If you subscribe to Netflix then take the time to watch the documentary “Sour Grapes”, it is all about the wine con artist Rudy Kurniawan, originally from Jakarta, who came to America in the early 2000’s and promptly began to execute the largest wine fraud in modern times, for which he was tried and convicted in 2014 to 10 years in jail in a California prison. Rudy is the first person to ever be convicted of “wine fraud” in the US, rest assured lots more wine fraud takes place, but most people get away with it.
First, let’s focus on Rudy because his case was so bizarre. When Rudy arrived on the wine scene in Los Angeles, he had lots of cash with him, so clearly either someone had bankrolled him, or he had already ripped off lots of people before coming to America. Rudy bought lots of wine at local auctions and began hosting lavish dinners at expensive restaurants serving fabulous wines. He spent millions building his image as a wine expert and collector. One major red flag was completely missed by everyone at the time, he had the restaurants save the corks, foils, and empty bottles for him, and nobody wondered why.
There are several good articles about Rudy’s wine fraud exploits, start with this one if you want to read more about it: http://www.vanityfair.com/culture/2012/07/wine-fraud-rudy-kurniawan-vintage-burgundies.
Rudy operated a counterfeit lab in his basement where he used the empties to rebottle cheaper wine that masqueraded as rare old collectables worth a fortune.
Rudy had fake labels made, aged to look old and tattered, lead foils, wax seals, all expertly faked to look like the real deal. Then he sold them at auctions across the US. At one auction held by Acker Merrall & Condit in 2006 Rudy sold $24.7 million US in wine, beating the previous record by $10 million, all fakes. When you sell that much fake wine, sooner or later something is going to go wrong, and indeed lots went wrong.
To begin with Rudy was creating fakes from years when the Chateau never produced any wine, and in some instances he sold fakes in large size bottles when the Chateau had never bottled the larger sized bottles. Most major wineries keep thorough records of their total production for the year, particularly in larger sized bottles. Tragically the auction companies were not able to spot the fakes (which shows a dismal attention to detail on their part) and all Rudy’s fakes sold through to buyers and collectors from all over the world.

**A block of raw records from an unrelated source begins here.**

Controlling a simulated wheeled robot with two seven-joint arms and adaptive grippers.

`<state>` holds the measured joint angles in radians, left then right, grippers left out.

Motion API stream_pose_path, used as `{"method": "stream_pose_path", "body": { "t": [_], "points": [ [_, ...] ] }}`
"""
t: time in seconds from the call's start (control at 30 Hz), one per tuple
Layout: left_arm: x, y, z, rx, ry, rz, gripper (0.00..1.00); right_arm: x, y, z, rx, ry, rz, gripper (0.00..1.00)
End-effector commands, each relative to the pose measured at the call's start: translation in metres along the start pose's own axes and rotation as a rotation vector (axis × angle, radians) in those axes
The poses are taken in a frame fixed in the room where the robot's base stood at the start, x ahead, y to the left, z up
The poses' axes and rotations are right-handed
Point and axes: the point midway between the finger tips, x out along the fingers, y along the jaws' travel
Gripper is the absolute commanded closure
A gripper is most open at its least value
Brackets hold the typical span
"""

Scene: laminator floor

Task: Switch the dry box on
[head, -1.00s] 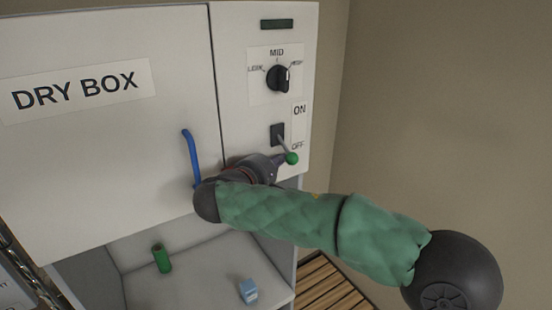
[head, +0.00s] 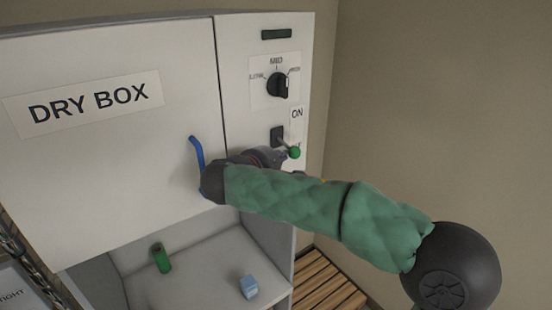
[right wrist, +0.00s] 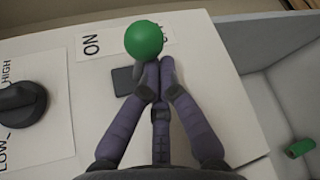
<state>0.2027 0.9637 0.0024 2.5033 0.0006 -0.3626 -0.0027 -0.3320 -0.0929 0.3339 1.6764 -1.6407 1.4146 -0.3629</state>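The dry box (head: 160,190) is a white cabinet with a control panel on its right side. Its toggle switch (head: 277,137) has a lever with a green ball tip (head: 294,152), between the ON label (head: 297,113) and the mostly hidden OFF label. The lever juts outward and slightly down. My right gripper (head: 282,156) is at the lever, just below it. In the right wrist view its fingers (right wrist: 158,82) are together, with the tips right beside the lever under the green ball (right wrist: 143,40); contact is likely but not clear. My left gripper is not in view.
A mode dial (head: 277,85) sits above the switch. A blue handle (head: 197,155) is on the door, close to my right wrist. Below, a green cylinder (head: 161,258) and a blue block (head: 249,287) lie in an open bay. A wooden slatted surface (head: 325,285) is at lower right.

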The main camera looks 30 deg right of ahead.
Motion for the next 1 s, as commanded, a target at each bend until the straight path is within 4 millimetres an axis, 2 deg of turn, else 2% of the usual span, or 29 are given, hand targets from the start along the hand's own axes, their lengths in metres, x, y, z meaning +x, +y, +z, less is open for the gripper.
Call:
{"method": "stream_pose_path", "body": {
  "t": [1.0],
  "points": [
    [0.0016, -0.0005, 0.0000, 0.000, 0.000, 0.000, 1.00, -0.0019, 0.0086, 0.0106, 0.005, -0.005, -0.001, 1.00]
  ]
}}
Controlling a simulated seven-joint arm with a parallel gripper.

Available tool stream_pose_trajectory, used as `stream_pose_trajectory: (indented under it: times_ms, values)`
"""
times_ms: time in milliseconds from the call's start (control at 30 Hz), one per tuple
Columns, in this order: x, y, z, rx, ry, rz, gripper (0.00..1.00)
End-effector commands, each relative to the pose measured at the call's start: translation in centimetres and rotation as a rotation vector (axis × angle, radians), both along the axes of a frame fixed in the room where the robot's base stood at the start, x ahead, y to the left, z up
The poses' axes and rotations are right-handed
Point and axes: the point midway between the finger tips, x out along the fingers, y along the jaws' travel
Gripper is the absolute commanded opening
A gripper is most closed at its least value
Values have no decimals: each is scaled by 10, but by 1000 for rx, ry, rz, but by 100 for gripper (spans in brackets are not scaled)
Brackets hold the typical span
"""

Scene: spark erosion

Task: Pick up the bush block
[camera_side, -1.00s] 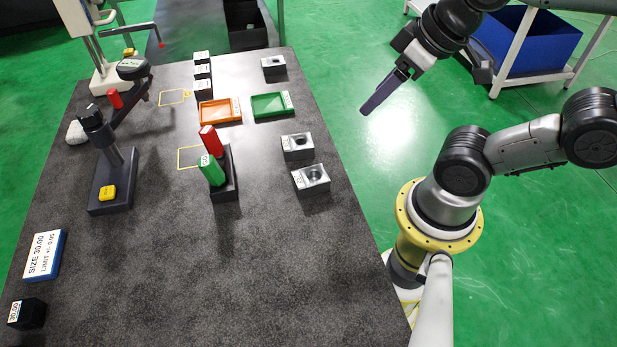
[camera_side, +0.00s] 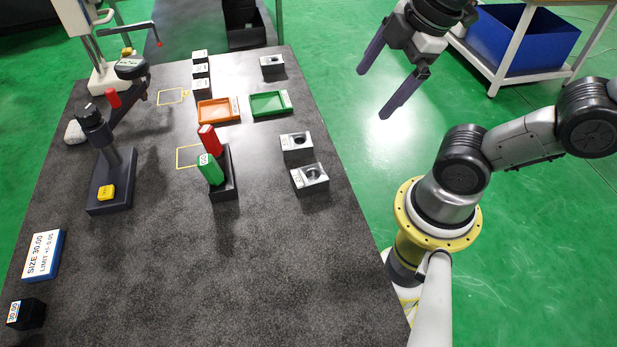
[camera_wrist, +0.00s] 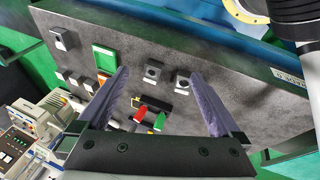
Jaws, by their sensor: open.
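Three grey metal blocks with a round hole in the top stand on the dark table; which one is the bush block I cannot tell. In the side view, one block (camera_side: 297,146) and a nearer block (camera_side: 310,178) stand near the right edge, and a third block (camera_side: 272,65) is at the back. The wrist view shows the pair as one block (camera_wrist: 153,72) and another block (camera_wrist: 182,83), with the third (camera_wrist: 59,39) at upper left. My gripper (camera_side: 373,93) is open and empty, in the air right of the table. Its fingers also show in the wrist view (camera_wrist: 159,73).
An orange tray (camera_side: 219,110) and a green tray (camera_side: 270,104) lie behind the pair. A dark holder (camera_side: 225,187) with red and green handled pieces stands to their left. A gauge stand (camera_side: 113,190) is further left. The table front is largely clear.

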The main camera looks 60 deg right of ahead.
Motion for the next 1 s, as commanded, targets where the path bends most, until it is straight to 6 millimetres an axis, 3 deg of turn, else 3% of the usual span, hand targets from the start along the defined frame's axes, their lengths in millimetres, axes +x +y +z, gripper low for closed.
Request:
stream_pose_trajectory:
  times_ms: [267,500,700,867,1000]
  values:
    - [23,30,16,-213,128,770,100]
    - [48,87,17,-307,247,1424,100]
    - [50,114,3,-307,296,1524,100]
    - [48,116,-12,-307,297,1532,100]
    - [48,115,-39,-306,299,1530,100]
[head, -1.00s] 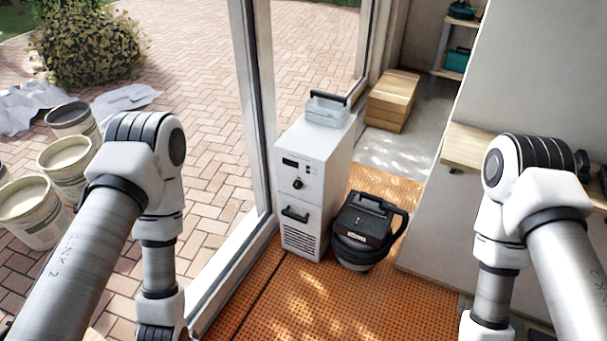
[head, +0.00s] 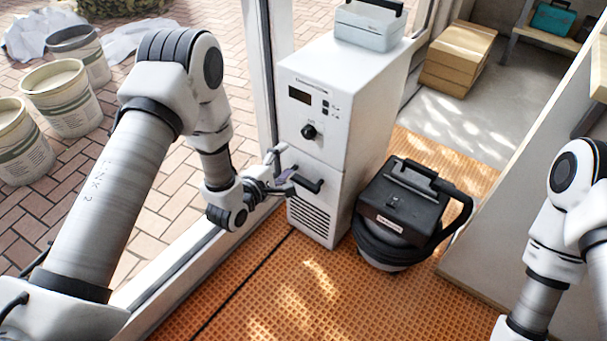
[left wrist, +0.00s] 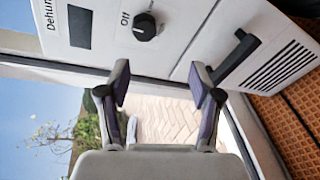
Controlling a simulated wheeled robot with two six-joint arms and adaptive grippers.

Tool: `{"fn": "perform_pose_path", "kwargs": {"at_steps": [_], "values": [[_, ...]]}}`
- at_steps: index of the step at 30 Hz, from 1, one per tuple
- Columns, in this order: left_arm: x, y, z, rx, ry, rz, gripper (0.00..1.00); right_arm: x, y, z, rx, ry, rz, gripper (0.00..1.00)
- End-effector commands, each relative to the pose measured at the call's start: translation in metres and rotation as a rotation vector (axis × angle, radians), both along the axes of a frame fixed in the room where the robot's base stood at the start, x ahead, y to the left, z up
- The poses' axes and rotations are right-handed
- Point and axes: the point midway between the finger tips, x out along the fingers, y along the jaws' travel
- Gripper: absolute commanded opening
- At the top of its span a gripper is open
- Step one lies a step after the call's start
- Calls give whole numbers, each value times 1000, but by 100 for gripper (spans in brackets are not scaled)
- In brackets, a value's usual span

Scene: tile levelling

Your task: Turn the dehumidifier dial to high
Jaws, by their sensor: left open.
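The white dehumidifier (head: 335,105) stands upright on the orange mat by the window frame. Its black dial (head: 309,132) sits on the upper front panel below a dark display (head: 299,95). In the left wrist view the dial (left wrist: 145,27) has "Off" printed beside it, and its pointer setting is too small to tell for sure. My left gripper (head: 284,174) is open and empty, in front of the unit, below and left of the dial, near the black handle (head: 306,184). Its fingers (left wrist: 162,92) show apart in the left wrist view, away from the dial. My right gripper is out of view.
A black vacuum (head: 405,210) stands on the mat (head: 300,285) right of the dehumidifier. The window frame (head: 190,275) runs along the left. Buckets (head: 62,97) stand outside on brick paving.

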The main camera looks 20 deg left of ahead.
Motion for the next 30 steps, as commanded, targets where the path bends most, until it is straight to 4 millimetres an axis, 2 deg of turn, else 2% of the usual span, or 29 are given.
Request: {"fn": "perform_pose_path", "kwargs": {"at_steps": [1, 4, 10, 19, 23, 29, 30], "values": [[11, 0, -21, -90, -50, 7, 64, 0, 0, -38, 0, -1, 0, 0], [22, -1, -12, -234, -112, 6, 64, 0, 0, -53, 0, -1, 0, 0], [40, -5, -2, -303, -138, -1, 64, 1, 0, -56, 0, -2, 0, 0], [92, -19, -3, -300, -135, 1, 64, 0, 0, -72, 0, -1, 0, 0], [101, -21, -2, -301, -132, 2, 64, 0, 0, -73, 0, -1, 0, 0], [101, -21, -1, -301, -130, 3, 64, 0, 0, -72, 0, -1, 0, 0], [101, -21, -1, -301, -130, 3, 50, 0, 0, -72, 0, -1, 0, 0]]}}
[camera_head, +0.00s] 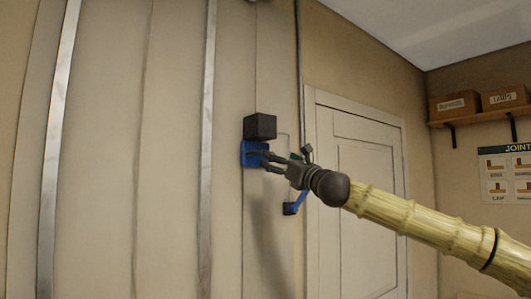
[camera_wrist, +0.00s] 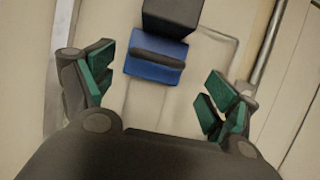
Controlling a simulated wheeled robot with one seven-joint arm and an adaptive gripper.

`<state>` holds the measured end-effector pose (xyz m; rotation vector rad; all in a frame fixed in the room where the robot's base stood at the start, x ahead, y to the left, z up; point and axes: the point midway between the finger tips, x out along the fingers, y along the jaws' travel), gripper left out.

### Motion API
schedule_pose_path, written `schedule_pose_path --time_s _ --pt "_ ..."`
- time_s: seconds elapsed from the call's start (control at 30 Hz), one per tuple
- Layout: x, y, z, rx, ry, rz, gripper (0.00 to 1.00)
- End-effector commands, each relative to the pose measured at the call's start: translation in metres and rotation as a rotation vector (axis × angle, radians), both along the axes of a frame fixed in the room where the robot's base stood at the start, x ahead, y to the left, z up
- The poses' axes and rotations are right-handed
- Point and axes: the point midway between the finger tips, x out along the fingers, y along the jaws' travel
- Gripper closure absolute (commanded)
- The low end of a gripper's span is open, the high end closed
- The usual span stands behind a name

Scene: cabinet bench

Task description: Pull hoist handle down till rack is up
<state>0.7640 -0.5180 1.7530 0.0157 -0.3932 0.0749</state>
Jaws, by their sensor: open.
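A blue block with a dark bar across it, which looks like the hoist handle (camera_wrist: 155,62), hangs just under a black box (camera_wrist: 172,15) on the wall. In the head view the blue piece (camera_head: 250,156) shows partly behind my fingers, below the black box (camera_head: 260,126). My gripper (camera_head: 268,162) is open and points left at the wall by the blue piece. In the wrist view, the green-padded fingers of my gripper (camera_wrist: 160,85) stand apart on either side, with the blue piece ahead between them. I cannot tell how far it is from them. No rack can be made out.
A blue bar (camera_head: 300,201) with a dark end shows below my gripper; what it belongs to is unclear. A pale door (camera_head: 365,190) is to the right. A shelf (camera_head: 480,117) with boxes hangs at far right. Metal strips (camera_head: 208,130) run up the wall panels.

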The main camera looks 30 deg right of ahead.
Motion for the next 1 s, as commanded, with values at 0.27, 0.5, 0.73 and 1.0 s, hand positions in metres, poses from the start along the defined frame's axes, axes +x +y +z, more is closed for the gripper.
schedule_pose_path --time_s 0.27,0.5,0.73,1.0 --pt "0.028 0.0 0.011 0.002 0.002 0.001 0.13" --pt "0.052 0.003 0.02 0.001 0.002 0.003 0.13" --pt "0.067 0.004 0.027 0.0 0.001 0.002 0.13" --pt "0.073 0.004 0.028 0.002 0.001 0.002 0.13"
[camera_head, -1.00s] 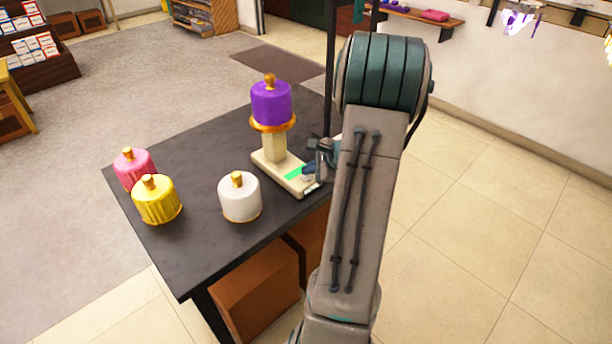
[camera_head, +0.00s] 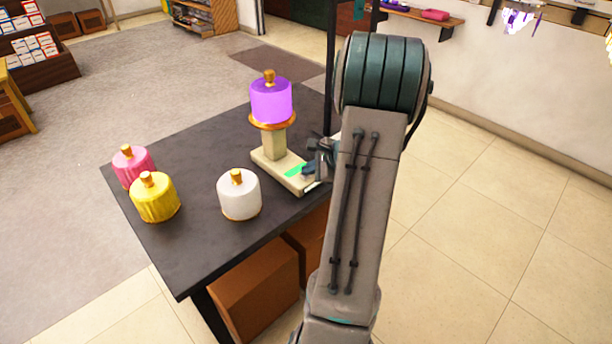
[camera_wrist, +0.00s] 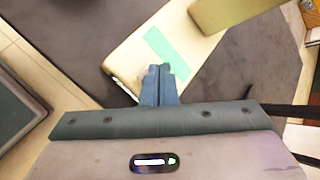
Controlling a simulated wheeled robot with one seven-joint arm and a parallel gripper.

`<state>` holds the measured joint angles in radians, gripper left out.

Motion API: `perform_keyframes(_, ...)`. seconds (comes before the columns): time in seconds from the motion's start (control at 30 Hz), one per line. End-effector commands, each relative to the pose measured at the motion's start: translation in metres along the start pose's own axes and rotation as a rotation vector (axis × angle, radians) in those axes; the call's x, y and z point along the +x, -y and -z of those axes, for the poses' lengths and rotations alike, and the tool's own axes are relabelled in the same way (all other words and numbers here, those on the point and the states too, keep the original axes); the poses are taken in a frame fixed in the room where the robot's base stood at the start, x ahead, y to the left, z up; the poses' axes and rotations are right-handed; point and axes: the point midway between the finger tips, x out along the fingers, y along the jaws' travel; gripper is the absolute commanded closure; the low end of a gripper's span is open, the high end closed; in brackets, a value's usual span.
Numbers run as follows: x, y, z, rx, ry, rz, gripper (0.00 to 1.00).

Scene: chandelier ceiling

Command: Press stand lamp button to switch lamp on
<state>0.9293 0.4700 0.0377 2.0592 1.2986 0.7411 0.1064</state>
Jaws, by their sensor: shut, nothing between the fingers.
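The stand lamp has a purple shade (camera_head: 271,103) that glows bright, on a cream post over a cream base (camera_head: 272,172). A green strip (camera_head: 295,169) lies on the base; it also shows in the wrist view (camera_wrist: 166,48). My gripper (camera_head: 307,170) is shut and empty at the front end of the base, beside the green strip. In the wrist view its fingertips (camera_wrist: 159,70) overlap the edge of the base close to the strip's near end. Whether they touch it, I cannot tell. Any button under the fingertips is hidden.
A white shade (camera_head: 239,196), a yellow shade (camera_head: 155,199) and a pink shade (camera_head: 132,166) stand on the dark table (camera_head: 205,245) left of the lamp. Brown boxes (camera_head: 257,290) sit under the table. The table's back left is clear.

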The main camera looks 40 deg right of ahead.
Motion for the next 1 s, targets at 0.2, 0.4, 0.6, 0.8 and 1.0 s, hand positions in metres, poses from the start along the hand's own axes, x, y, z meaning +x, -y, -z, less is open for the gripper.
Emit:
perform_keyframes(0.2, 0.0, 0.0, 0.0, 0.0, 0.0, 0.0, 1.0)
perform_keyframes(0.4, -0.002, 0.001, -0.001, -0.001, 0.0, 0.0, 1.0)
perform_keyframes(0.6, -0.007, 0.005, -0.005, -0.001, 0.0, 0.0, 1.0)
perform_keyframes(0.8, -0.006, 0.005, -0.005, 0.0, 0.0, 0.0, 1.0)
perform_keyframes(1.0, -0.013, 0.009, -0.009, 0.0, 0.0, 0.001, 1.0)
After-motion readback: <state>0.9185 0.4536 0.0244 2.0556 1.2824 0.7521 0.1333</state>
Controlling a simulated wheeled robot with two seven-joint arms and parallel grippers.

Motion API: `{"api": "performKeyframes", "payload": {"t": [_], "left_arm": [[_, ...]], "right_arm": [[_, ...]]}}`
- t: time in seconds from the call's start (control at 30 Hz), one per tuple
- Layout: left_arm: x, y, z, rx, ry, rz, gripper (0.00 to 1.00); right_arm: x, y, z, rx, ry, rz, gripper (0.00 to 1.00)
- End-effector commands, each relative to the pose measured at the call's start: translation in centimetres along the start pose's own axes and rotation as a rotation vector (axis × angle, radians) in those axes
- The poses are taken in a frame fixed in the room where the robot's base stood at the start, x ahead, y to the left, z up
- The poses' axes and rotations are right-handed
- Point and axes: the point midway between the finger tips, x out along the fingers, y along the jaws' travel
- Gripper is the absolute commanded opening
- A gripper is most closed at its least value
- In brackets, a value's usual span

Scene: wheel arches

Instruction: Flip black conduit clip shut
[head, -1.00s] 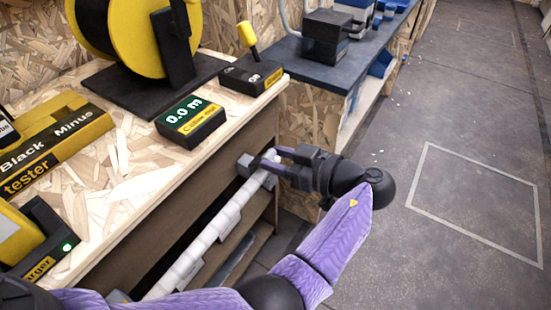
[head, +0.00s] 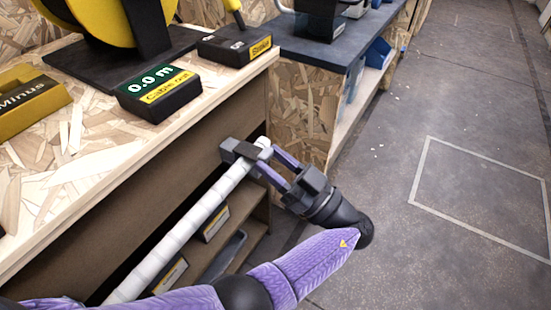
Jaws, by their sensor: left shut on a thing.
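A white segmented conduit (head: 185,230) runs along the open front of the bench, from the lower left up to its far end. The black conduit clip (head: 238,150) is at that far end, with a dark part lying across the conduit. Whether it is latched I cannot tell. My left gripper (head: 265,161) reaches in from the right, its two purple fingers apart around the clip's near side at the conduit's end. It is shut on the clip, though the contact itself is small and partly hidden. My right gripper is out of view.
The wooden bench top (head: 85,160) holds a cable meter reading 0.0 m (head: 160,92), a dark labelled box (head: 235,45) and a yellow reel (head: 100,20). Labelled boxes (head: 215,223) sit on the shelf below. The floor (head: 440,120) on the right is clear.

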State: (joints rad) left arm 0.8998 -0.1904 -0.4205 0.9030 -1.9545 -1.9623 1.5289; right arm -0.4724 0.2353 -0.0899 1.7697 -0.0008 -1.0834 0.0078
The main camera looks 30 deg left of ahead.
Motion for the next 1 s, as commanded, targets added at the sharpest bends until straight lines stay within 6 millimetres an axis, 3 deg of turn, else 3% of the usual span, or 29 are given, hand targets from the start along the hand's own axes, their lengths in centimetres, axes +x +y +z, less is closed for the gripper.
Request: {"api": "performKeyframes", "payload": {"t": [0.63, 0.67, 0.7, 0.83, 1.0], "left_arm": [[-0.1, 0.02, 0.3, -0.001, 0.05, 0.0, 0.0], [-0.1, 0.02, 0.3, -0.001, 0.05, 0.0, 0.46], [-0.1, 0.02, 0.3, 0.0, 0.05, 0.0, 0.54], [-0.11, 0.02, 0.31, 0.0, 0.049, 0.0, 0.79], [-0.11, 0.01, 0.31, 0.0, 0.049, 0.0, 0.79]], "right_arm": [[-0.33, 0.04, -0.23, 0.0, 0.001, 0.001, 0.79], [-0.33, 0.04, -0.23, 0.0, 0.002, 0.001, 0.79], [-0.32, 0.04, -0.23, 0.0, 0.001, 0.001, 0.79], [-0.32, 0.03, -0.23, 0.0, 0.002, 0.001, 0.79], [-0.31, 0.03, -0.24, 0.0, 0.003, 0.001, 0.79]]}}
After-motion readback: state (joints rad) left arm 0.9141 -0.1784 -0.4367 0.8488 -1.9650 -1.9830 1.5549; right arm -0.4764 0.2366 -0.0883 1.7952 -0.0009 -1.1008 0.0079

Two people in particular picked up on some of the irregularities. Bill Koch, a wealthy American wine collector, bought some of Rudy’s fakes. He hired an investigator who discovered large sized bottles in his cellar from years when the Chateau never bottled large bottles. He also discovered through forensic testing that old labels had been glued onto bottles using modern glues. Laurent Ponsot from Domaine Ponsot in Burgundy also noticed that several bottles of his Clos St. Denis from older vintages between 1945 and 1971 were being sold by Rudy at auction. The only problem with this was that Domaine Ponsot only began producing their Clos St. Denis in 1982. Well hello, major red flag here!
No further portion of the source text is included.